Midnight's Children cover

Midnight's Children

Salman Rushdie (1981)

A man born at the exact midnight of Indian independence discovers that history isn't something that happens to you — you ARE it, and it is trying to kill you.

EraPostmodern / Postcolonial
Pages647
Difficulty★★★★ Advanced
AP Appearances6

Why This Book Matters

Won the 1981 Booker Prize and was subsequently named the Booker of Bookers (1993) and the Best of the Booker (2008) — the greatest Booker Prize winner across all years of the prize.

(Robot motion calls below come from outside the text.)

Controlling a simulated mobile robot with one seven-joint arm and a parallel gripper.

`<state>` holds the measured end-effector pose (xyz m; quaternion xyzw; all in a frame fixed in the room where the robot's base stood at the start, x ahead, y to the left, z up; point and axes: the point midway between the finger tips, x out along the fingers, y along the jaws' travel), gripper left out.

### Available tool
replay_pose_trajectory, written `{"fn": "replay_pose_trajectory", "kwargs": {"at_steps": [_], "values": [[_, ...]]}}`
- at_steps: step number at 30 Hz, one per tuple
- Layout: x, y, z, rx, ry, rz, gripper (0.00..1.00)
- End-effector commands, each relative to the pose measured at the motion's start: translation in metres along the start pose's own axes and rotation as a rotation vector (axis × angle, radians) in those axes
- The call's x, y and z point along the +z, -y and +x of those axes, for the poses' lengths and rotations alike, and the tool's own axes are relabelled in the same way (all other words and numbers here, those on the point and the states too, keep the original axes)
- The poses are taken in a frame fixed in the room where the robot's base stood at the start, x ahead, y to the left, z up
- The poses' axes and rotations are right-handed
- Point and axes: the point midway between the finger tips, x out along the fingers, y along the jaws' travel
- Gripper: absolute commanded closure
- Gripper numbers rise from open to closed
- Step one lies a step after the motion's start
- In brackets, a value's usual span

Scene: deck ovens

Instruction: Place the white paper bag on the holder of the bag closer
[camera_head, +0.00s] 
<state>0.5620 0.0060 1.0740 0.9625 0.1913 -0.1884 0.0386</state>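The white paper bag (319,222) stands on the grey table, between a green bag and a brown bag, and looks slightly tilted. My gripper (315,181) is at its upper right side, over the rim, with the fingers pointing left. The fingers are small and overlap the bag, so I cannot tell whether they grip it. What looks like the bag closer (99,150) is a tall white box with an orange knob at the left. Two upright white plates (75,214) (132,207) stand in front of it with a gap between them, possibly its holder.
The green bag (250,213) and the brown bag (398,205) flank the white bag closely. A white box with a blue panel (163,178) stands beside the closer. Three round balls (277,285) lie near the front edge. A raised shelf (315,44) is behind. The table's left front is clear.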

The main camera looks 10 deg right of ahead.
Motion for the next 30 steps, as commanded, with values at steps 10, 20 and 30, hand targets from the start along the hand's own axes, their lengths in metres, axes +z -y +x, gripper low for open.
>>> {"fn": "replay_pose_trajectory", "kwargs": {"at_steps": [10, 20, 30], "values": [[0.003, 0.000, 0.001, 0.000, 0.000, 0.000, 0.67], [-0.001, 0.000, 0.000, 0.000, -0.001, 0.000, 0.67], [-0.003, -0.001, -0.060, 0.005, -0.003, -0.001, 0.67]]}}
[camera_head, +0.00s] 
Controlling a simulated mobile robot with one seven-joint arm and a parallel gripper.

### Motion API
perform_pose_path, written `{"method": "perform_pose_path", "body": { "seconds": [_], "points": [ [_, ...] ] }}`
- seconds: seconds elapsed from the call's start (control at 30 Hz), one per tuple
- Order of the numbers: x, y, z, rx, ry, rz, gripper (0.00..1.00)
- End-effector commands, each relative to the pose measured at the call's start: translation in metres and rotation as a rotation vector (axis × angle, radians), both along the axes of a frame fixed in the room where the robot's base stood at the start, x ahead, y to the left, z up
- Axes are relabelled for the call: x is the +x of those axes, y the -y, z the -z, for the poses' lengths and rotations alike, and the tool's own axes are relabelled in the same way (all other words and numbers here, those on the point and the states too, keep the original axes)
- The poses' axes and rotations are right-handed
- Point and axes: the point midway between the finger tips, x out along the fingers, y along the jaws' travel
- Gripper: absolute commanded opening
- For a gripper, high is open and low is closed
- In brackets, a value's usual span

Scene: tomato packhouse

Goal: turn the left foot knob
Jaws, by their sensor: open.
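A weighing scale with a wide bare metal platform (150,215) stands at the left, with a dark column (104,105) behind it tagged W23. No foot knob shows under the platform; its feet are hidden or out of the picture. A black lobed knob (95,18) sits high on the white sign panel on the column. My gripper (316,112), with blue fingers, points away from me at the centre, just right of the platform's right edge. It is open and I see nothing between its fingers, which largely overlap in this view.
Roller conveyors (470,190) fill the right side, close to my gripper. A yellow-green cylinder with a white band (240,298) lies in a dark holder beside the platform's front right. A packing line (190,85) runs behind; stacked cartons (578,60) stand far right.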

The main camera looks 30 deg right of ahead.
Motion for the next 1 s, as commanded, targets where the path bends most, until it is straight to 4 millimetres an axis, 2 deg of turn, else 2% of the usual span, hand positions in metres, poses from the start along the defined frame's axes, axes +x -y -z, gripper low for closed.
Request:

Single-handedly established postcolonial fiction as a dominant form in English literature, opening the way for a generation of writers (Arundhati Roy, Vikram Seth, Aravind Adiga) to write the Indian subcontinent in English on their own formal terms rather than in imitation of English models.

Firsts & Innovations

First major novel to use magical realism to narrate the specific history of South Asian independence and partition

Established the 'midnight's children' generation — the cohort born at the moment of decolonization — as a literary and cultural concept

First novel to successfully adapt the Scheherazade narrative frame for postcolonial historical fiction

Demonstrated that the English language could be formally stretched to accommodate non-English narrative traditions without translating those traditions into something Western

Cultural Impact

Transformed the literary landscape for South Asian writers — Rushdie gave the Indian subcontinent's story permission to be told in a voice that was neither colonial nor apologetically postcolonial

The phrase 'midnight's children' entered common parlance as shorthand for the generation that came of age with India's independence

Sparked the 'fatwa' crisis when The Satanic Verses (1988) drew on similar techniques — the novel's formal innovations were always understood as politically dangerous

Adapted for stage by the Royal Shakespeare Company (2002) — one of the most ambitious theatrical adaptations of a contemporary novel

Regularly appears in lists of the 100 greatest English-language novels, and on every major postcolonial literature syllabus worldwide

Banned & Challenged

Banned in India and Bangladesh after Indira Gandhi sued over the novel's depiction of her and the Emergency. The ban in India lasted from 1988 until the 1990s (ironically, the book was banned by the government it was critiquing, which rather confirmed its accuracy). The novel is still a legally sensitive document in India.